▸ DO THIS
Your task is to print every entry below exactly as given.

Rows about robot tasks
######

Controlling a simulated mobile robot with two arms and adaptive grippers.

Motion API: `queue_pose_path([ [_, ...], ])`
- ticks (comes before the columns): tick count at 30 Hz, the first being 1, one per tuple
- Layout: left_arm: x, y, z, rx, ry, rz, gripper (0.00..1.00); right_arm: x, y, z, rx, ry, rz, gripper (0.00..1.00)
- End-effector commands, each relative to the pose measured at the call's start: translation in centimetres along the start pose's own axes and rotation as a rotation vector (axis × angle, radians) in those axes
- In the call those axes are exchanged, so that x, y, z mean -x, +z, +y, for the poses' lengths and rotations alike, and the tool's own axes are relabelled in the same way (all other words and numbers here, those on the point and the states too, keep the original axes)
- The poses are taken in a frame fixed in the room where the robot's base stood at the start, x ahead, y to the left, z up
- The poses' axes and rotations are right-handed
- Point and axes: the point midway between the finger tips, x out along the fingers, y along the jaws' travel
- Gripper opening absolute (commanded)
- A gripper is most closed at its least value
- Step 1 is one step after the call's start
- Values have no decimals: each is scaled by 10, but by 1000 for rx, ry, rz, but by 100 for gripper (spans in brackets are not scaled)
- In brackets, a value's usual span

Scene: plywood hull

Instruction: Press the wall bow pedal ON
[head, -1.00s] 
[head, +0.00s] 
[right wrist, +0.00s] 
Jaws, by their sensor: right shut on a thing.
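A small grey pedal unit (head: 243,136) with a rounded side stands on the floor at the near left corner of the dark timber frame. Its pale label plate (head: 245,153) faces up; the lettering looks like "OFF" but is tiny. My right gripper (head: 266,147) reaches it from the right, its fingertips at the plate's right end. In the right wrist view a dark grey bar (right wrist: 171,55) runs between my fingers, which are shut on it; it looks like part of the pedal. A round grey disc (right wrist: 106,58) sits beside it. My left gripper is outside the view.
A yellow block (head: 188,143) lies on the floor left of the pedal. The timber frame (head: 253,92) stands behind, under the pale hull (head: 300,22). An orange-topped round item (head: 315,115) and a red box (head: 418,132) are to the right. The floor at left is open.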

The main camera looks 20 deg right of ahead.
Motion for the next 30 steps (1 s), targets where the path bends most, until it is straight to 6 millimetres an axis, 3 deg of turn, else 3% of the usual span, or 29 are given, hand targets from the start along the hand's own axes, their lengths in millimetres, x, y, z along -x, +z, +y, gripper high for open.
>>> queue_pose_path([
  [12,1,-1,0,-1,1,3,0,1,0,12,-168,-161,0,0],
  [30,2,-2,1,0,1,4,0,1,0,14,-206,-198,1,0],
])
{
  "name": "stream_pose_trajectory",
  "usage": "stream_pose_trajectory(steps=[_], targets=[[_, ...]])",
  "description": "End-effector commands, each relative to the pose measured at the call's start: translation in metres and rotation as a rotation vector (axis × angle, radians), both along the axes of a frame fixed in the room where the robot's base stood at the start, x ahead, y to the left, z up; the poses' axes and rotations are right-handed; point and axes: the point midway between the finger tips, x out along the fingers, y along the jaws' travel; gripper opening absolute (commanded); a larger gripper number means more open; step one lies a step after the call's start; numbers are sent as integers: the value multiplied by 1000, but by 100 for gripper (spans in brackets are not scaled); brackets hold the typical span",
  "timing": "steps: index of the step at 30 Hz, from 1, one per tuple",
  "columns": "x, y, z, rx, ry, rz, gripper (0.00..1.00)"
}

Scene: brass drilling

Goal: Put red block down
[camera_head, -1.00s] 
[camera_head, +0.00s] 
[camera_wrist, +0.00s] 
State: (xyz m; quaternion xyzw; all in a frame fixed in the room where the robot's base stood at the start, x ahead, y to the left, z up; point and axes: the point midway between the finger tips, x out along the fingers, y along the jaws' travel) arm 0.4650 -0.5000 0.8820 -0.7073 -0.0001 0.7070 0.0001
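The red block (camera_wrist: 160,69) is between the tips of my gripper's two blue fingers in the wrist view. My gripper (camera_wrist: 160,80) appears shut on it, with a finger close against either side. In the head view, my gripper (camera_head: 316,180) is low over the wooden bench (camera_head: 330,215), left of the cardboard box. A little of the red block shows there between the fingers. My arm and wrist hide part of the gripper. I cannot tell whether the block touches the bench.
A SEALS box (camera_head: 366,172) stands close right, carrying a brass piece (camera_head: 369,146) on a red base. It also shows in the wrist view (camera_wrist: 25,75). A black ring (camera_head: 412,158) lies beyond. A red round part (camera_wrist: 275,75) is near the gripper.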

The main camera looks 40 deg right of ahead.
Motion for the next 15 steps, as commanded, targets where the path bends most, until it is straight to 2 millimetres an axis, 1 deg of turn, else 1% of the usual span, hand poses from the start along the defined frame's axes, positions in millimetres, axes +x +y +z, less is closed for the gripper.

######

▸ THE RESPONSE
Controlling a simulated mobile robot with two arms and adaptive grippers.

Motion API: `queue_pose_path([ [_, ...], ])`
- ticks (comes before the columns): tick count at 30 Hz, the first being 1, one per tuple
- Layout: left_arm: x, y, z, rx, ry, rz, gripper (0.00..1.00); right_arm: x, y, z, rx, ry, rz, gripper (0.00..1.00)
- End-effector commands, each relative to the pose measured at the call's start: translation in centimetres along the start pose's own axes and rotation as a rotation vector (axis × angle, radians) in those axes
- In the call those axes are exchanged, so that x, y, z mean -x, +z, +y, for the poses' lengths and rotations alike, and the tool's own axes are relabelled in the same way (all other words and numbers here, those on the point and the states too, keep the original axes)
- The poses are taken in a frame fixed in the room where the robot's base stood at the start, x ahead, y to the left, z up
- The poses' axes and rotations are right-handed
- Point and axes: the point midway between the finger tips, x out along the fingers, y along the jaws' travel
- Gripper opening absolute (commanded)
- A gripper is most closed at its least value
- Step 1 is one step after the call's start
- Values have no decimals: each is scaled by 10, but by 1000 for rx, ry, rz, but by 100 for gripper (spans in brackets are not scaled)
- In brackets, a value's usual span

Scene: plywood hull

Instruction: Press the wall bow pedal ON
[head, -1.00s] 
[head, +0.00s] 
[right wrist, +0.00s] 
Jaws, by their sensor: right shut on a thing.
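A small grey pedal unit (head: 243,136) with a rounded side stands on the floor at the near left corner of the dark timber frame. Its pale label plate (head: 245,153) faces up; the lettering looks like "OFF" but is tiny. My right gripper (head: 266,147) reaches it from the right, its fingertips at the plate's right end. In the right wrist view a dark grey bar (right wrist: 171,55) runs between my fingers, which are shut on it; it looks like part of the pedal. A round grey disc (right wrist: 106,58) sits beside it. My left gripper is outside the view.
A yellow block (head: 188,143) lies on the floor left of the pedal. The timber frame (head: 253,92) stands behind, under the pale hull (head: 300,22). An orange-topped round item (head: 315,115) and a red box (head: 418,132) are to the right. The floor at left is open.

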The main camera looks 20 deg right of ahead.
Motion for the next 30 steps (1 s), targets where the path bends most, until it is straight to 6 millimetres an axis, 3 deg of turn, else 3% of the usual span, or 29 are given, hand targets from the start along the hand's own axes, their lengths in millimetres, x, y, z along -x, +z, +y, gripper high for open.
>>> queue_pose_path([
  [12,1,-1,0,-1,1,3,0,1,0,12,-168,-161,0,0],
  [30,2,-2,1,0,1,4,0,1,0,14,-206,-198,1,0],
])
{
  "name": "stream_pose_trajectory",
  "usage": "stream_pose_trajectory(steps=[_], targets=[[_, ...]])",
  "description": "End-effector commands, each relative to the pose measured at the call's start: translation in metres and rotation as a rotation vector (axis × angle, radians), both along the axes of a frame fixed in the room where the robot's base stood at the start, x ahead, y to the left, z up; the poses' axes and rotations are right-handed; point and axes: the point midway between the finger tips, x out along the fingers, y along the jaws' travel; gripper opening absolute (commanded); a larger gripper number means more open; step one lies a step after the call's start; numbers are sent as integers: the value multiplied by 1000, but by 100 for gripper (spans in brackets are not scaled); brackets hold the typical span",
  "timing": "steps: index of the step at 30 Hz, from 1, one per tuple",
  "columns": "x, y, z, rx, ry, rz, gripper (0.00..1.00)"
}

Scene: brass drilling

Goal: Put red block down
[camera_head, -1.00s] 
[camera_head, +0.00s] 
[camera_wrist, +0.00s] 
State: (xyz m; quaternion xyzw; all in a frame fixed in the room where the robot's base stood at the start, x ahead, y to the left, z up; point and axes: the point midway between the finger tips, x out along the fingers, y along the jaws' travel) arm 0.4650 -0.5000 0.8820 -0.7073 -0.0001 0.7070 0.0001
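The red block (camera_wrist: 160,69) is between the tips of my gripper's two blue fingers in the wrist view. My gripper (camera_wrist: 160,80) appears shut on it, with a finger close against either side. In the head view, my gripper (camera_head: 316,180) is low over the wooden bench (camera_head: 330,215), left of the cardboard box. A little of the red block shows there between the fingers. My arm and wrist hide part of the gripper. I cannot tell whether the block touches the bench.
A SEALS box (camera_head: 366,172) stands close right, carrying a brass piece (camera_head: 369,146) on a red base. It also shows in the wrist view (camera_wrist: 25,75). A black ring (camera_head: 412,158) lies beyond. A red round part (camera_wrist: 275,75) is near the gripper.

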The main camera looks 40 deg right of ahead.
Motion for the next 15 steps, as commanded, targets where the path bends most, until it is straight to 2 millimetres an axis, 1 deg of turn, else 1% of the usual span, hand poses from the start along the defined frame's axes, positions in millimetres, axes +x +y +z, less is closed for the gripper.

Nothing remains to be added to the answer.